# What the task asks:
Take every line from the listing below that includes "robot" and copy it.

# Supplied material:
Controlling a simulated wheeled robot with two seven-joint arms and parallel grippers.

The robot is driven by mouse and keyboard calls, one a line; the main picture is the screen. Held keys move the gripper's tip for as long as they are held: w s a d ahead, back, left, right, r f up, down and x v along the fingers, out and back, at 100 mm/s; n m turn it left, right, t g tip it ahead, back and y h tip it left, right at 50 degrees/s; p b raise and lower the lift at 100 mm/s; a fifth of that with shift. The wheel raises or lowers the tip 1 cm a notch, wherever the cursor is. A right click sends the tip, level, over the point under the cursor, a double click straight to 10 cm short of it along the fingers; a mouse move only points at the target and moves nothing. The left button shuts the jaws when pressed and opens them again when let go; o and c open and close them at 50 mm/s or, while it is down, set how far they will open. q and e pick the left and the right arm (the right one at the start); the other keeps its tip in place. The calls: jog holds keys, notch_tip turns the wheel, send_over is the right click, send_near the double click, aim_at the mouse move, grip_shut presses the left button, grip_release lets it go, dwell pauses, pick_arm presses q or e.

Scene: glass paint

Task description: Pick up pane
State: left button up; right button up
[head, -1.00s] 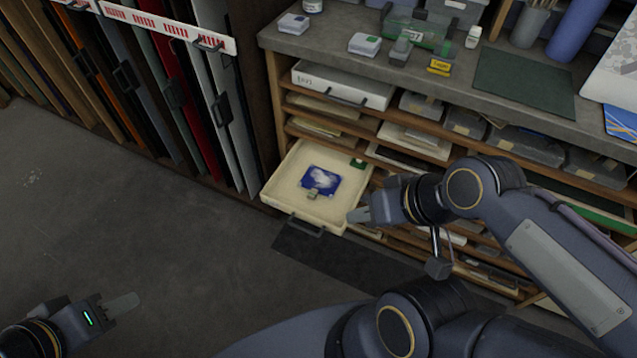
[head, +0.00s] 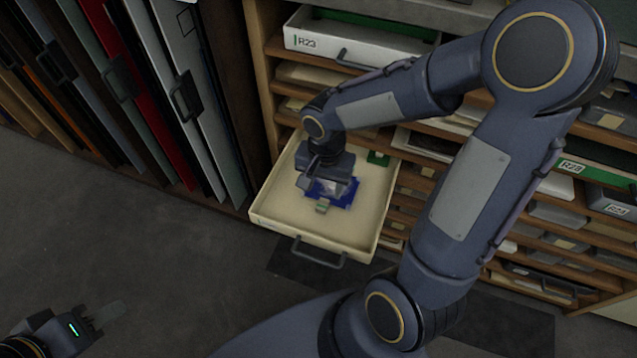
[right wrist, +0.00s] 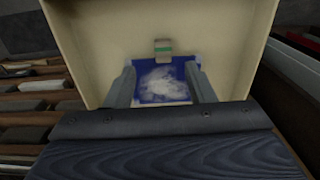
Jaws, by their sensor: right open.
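The pane (head: 340,197) is a small blue sheet with a cloudy white patch. It lies in the open cream drawer (head: 285,212), partly hidden in the head view by my right gripper (head: 325,187). In the right wrist view the pane (right wrist: 163,84) shows between the two fingers of my right gripper (right wrist: 161,88), which is open over it. I cannot tell whether the fingers touch the pane. A small grey-green block (head: 322,206) sits at the pane's near edge; it also shows in the right wrist view (right wrist: 162,46). My left gripper (head: 105,314) is low at the left, away from the drawer, its opening unclear.
A green piece (head: 378,158) lies in the drawer's back right corner. The drawer has low walls and a dark handle (head: 318,253). A shelf rack with several trays, including a white R23 drawer (head: 318,42), stands behind. Upright panels (head: 150,80) stand at left.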

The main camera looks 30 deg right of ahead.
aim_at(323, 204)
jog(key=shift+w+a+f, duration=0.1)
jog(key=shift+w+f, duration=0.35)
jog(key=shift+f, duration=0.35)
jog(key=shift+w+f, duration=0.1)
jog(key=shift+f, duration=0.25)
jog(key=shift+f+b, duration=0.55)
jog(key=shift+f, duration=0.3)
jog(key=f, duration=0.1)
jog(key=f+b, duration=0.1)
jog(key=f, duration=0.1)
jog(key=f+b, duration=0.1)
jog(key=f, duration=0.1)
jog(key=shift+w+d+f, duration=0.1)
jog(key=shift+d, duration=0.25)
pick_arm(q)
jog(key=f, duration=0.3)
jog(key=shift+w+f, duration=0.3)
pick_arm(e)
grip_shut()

# Output below:
Controlling a simulated wheeled robot with two seven-joint arms and parallel grippers.
The robot is driven by mouse and keyboard calls, one a line; the main picture is the screen. Held keys move the gripper's tip for as long as they are held: w s a d ahead, back, left, right, r f up, down and x v along the fingers, out and back, at 100 mm/s; n m turn it left, right, t g tip it ahead, back and y h tip it left, right at 50 degrees/s; p b raise and lower the lift at 100 mm/s; a fifth of that with shift. The wheel raises or lowers the tip 1 cm a notch, wherever the cursor is. A right click sends the tip, level, over the point under the cursor, a double click straight to 10 cm short of it along the fingers; a mouse move only points at the target and moves nothing. The left button shuts the jaws when pressed and opens them again when let go; o and c open and close them at 50 mm/s or, while it is down, set how far they will open. q and e pick the left and the right arm (the right one at the start); the other keeps its tip in place. The calls: jog holds keys, notch_tip turns the wheel, send_over is the right click, send_near the double click, aim_at the mouse move, grip_shut presses the left button, grip_release lets it go, dwell pauses, pick_arm presses q or e.

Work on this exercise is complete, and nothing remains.